Но видится возможность и иной трактовки кажущегося столь парадоксальным вначале стремления наделять Государственного Врага множеством конфессиональных и этнических ликов.
Как отмечает Лотман, наиболее очевидным результатом развертывания циклических текстов является появление персонажей-двойников, тенденция «снабжать героя «спутником-двойником», а иногда – целым пучком – парадигмой спутников»105. В наших текстах «главный герой», «татары», окружены пучком практически эквивалентных имен – «исмаиляне», «агаряне» (короче – мусульмане), «половцы», «печенеги», «эллины» и т. п. Но и это еще далеко не все.

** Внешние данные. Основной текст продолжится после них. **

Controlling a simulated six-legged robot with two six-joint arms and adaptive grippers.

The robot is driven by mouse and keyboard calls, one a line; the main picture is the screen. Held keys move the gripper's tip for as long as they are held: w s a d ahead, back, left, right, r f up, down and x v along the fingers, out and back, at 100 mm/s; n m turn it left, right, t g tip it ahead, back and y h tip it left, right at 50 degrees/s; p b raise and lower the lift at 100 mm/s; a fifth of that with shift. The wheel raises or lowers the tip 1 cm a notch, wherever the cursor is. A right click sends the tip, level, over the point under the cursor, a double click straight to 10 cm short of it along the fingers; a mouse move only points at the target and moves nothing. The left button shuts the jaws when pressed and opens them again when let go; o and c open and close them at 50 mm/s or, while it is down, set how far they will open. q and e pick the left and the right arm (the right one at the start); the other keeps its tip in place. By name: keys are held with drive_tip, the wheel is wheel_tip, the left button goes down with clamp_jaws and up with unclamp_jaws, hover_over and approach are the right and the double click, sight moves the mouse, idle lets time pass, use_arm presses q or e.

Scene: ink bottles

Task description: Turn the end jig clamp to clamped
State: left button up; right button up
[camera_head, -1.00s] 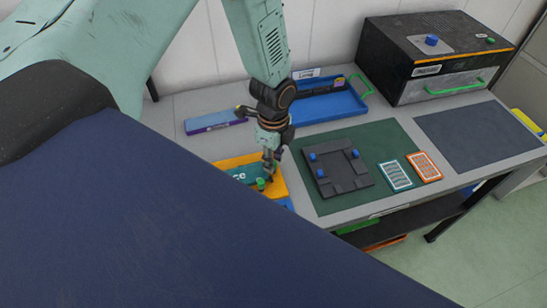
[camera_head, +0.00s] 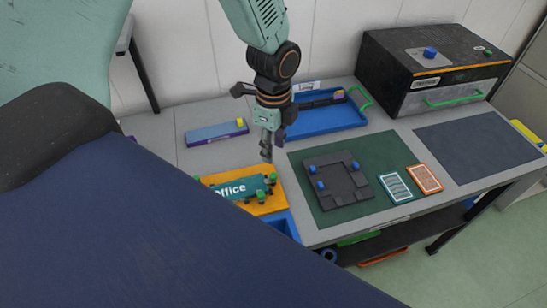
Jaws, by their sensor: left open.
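An orange jig (camera_head: 265,206) lies at the left front of the table and bears a teal plate (camera_head: 232,190) reading "Office". Several green-topped clamps stand around the plate, among them one at its right end (camera_head: 272,178). I cannot tell from this view whether that clamp is turned to clamped. My left gripper (camera_head: 266,158) points down just behind the jig's right end, apart from the clamps and holding nothing that I can see. Its finger gap is too small to make out. My right gripper is not in view.
A black fixture (camera_head: 349,188) with blue knobs sits on a green mat (camera_head: 305,206). A blue tray (camera_head: 330,121), a blue-purple box (camera_head: 215,134) and a black machine (camera_head: 432,62) stand behind. A dark mat (camera_head: 470,143) is bare.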

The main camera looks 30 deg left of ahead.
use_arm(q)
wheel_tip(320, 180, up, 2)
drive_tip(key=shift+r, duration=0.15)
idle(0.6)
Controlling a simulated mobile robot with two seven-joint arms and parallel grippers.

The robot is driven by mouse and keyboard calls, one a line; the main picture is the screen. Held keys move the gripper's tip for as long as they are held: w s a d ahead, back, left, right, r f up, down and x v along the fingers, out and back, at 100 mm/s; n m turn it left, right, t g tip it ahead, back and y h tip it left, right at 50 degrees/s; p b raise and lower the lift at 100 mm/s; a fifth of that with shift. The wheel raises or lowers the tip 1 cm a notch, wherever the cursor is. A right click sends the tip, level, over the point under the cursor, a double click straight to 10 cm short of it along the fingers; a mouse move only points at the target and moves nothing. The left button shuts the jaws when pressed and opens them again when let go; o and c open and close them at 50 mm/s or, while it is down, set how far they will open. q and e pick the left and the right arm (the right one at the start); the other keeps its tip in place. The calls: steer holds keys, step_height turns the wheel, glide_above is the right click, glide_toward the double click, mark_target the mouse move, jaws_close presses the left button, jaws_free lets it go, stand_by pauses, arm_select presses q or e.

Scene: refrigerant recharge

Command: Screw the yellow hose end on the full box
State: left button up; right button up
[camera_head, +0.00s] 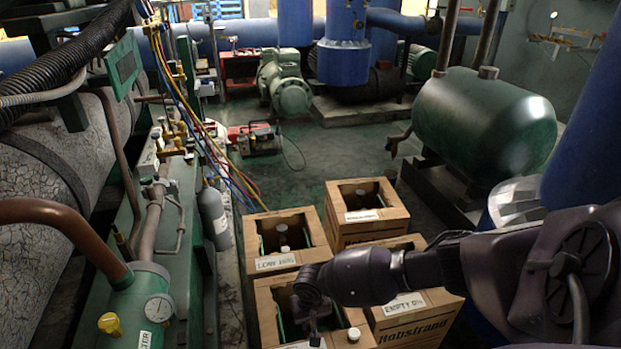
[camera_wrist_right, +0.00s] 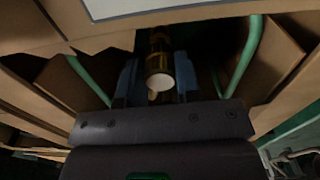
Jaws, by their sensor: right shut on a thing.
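My right gripper (camera_head: 315,312) reaches down into the front left cardboard box (camera_head: 266,312). I cannot tell whether this fitting is a cylinder valve or a hose end. The yellow hose (camera_head: 228,168) runs down from the manifold on the left, beside a blue and a red one, towards the boxes; its end is not clearly visible. The front left box's label is partly cut off and unreadable. My left gripper is not in view.
Other open boxes with cylinders stand close by: one behind (camera_head: 288,226), one at the back right (camera_head: 366,232), and one labelled EMPTY (camera_head: 412,318). A white cap (camera_head: 354,334) sits at the front box's rim. A grey cylinder (camera_head: 214,215) stands left. Floor is free behind the boxes.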

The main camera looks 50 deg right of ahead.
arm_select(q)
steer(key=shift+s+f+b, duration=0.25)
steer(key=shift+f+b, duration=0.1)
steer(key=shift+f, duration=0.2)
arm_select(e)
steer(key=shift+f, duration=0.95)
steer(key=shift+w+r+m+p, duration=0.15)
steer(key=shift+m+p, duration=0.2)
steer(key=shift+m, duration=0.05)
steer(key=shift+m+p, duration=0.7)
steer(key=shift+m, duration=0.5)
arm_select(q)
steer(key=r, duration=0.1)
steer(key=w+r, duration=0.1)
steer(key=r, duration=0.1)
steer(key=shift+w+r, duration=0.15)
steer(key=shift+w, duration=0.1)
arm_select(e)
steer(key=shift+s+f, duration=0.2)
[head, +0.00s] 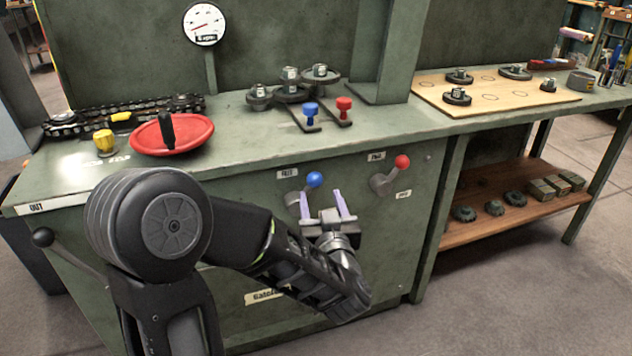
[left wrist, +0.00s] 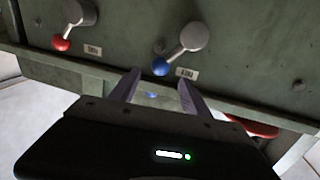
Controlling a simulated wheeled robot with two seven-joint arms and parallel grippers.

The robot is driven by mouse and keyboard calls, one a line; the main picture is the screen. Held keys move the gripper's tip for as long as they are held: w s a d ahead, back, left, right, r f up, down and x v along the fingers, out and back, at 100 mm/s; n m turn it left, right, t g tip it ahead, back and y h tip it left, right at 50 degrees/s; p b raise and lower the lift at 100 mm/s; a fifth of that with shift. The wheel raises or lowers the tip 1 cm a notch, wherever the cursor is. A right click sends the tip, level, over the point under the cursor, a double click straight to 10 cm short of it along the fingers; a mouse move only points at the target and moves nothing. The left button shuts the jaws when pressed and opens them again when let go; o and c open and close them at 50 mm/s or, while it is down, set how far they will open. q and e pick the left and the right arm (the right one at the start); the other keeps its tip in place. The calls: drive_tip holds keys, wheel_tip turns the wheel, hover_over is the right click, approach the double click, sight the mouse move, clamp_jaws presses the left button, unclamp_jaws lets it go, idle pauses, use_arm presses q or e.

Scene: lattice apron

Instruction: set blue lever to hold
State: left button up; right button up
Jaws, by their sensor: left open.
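The blue lever (head: 315,179) is on the front panel of the green bench, its blue ball up and to the right of its grey hub. A small label plate (head: 287,173) sits to its upper left; its lettering is too small to read surely. My left gripper (head: 324,197) is open in front of the panel, just below the blue ball. In the left wrist view the blue lever's ball (left wrist: 160,67) lies just beyond and between the open fingertips (left wrist: 158,78). I cannot tell that they touch it. My right gripper is not in view.
A red lever (head: 402,162) with its own labels is right of the blue one. On the bench top are a red disc (head: 172,134) with a black handle, blue and red knobs (head: 310,109), and a wooden board (head: 495,93). The panel around the levers is clear.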

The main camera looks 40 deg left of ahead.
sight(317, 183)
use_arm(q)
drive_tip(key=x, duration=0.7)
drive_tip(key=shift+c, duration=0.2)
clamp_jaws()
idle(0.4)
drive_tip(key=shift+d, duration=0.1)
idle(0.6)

В конце первой главы я говорил о том, что где-то с конца X – начала XI вв. (если брать отравной точкой легенду о «выборе веры» князем Владимиром) ислам (или, если угодно, «нехристианский Восток») представал перед старорусским сознанием как его Иное, нечто ему чуждое и в то же время интимно с ним связанное, как некая окружающая его протоплазма. Порой персонажи драмы «Русь – Восток» распадаются (я далее цитирую написанные по иному поводу слова Лотмана) на отчетливо эквивалентные пары, которые при (условном) образном переводе в циклическое время взаимно свертываются, образуя в конечном итоге одно лицо106. В этом плане интересно вспомнить, что Иван Грозный формально отказался от верховной власти в пользу татарского князя Симеона Бекбулатовича (хоть и крещеного, но тем не менее в глазах тогдашних москвичей – да и самого монарха – по всем параметрам резонно представлявшегося олицетворением «азиатчины», «татарщины», «басурманства»), Сергей Эйзенштейн увидел в этом эпизоде одно из проявлений архаичного принципа «переворачивания» – обмен социальными положениями (раб – государь)107.
Скорее всего, однако, акцент тут надо делать на «переворачивании» не столько социальных ролей – благо статус Симеона был достаточно высок, – сколько на «чисто культурном» (или «даже цивилизационном») «переворачивании» (впрочем, «неполном», «одностороннем, ибо сам Иван Грозный108 «перевоплощается» не в татарского вельможу109), призванного демонстрировать шаткость, условность граней между Россией и Востоком (пусть и побежденным).
Но все это – даже в эпоху Ивана Грозного, когда, как увидим далее, были запущены в высшей степени важные и для всей последующей истории страны механизмы взаимоотношений между русско-христианским Центром и ориентальной (мусульманской прежде всего) Периферией, – скорее может быть отнесено к категориям случайности, дезорганизации и неопределенности, нежели теоретической и эмпирической закономерности.
Дело тут не только в том, что вообще любая культура, развивая механизмы преодоления энтропии, одновременно включает в себя ряд частных устройств, моделирующих случайные процессы110.
И летописи о Мамаевом побоище (созданные, кстати, во времена Ивана Грозного), и множество других рукописей XIV–XVI вв. – это автодескриптивные тексты метакультурного уровня, которые можно считать грамматиками, создаваемыми культурой для описания самой себя111. Между тем русская культура упорно созидавшегося Российского112 централизованного государства стремилась к уничтожению спонтанности и навязыванию такой динамической стереотипизации деятельности, которая бы не только позволила ей – после регенеративного восстановления – долгосрочно функционировать в качестве интегрированного структурного целого, но и, сдвигая прежние международные стандарты престижа и авторитета (поневоле связанные большей частью своей с Золотой Ордой), расширять пространство для политического и идеологического манипулирования113 с целью в наибольшей степени интеллектуально и морально дистанцироваться от Востока и уверенно повернуть в сторону Европы.
Фокус медленно, но непреклонно свершавшейся инновационной драмы сводился теперь именно к тому, чтобы в глазах остального «христианского мира» сопоставление России с «азиатским варварством» и вообще со всем сонмом «поганых» навсегда утратило бы характер экспрессивной метаформы (или пояснительной аналогии). Вот почему в летописях Куликовского цикла и сам Мамай – «еллин сы верою»114, и явившиеся с неба мученики Борис и Глеб обращаются к «полковником восточным поганским»115. При этом не только Мамай, но и его противник Тохтамыш именуются «восточными царями»116. Это все свидетельствует о том, как много отрицательных эмоций по-прежнему сопрягалось со словом «Восток», понимаемым как родина «поганых», врагов христианства и Руси, как вечный очаг локализации «язычества».